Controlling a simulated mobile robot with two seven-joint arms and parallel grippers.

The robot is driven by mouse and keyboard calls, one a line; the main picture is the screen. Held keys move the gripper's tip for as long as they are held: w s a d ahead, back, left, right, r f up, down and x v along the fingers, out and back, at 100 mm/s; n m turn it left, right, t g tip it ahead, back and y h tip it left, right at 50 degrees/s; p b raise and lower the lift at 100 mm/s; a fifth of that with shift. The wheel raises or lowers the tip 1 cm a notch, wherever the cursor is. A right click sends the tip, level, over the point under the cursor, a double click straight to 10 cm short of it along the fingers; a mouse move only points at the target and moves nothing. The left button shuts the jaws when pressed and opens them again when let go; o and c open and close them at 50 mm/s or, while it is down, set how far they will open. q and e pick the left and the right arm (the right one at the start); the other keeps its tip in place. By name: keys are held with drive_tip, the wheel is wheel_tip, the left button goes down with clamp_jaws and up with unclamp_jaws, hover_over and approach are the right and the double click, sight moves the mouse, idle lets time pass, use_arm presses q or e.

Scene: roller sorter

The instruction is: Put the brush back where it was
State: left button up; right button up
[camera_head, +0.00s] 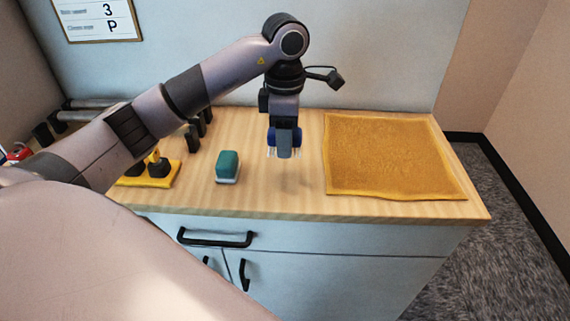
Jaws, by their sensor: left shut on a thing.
═══
**Given exercise:** Reproduce, word for word, every line from the one that contains "The instruction is: Put" to the end of the data, including both ends; omit all pictures.

**Written answer:**
The instruction is: Put the brush back where it was
State: left button up; right button up
[camera_head, +0.00s] 
Jaws, by their sensor: left shut on a thing.

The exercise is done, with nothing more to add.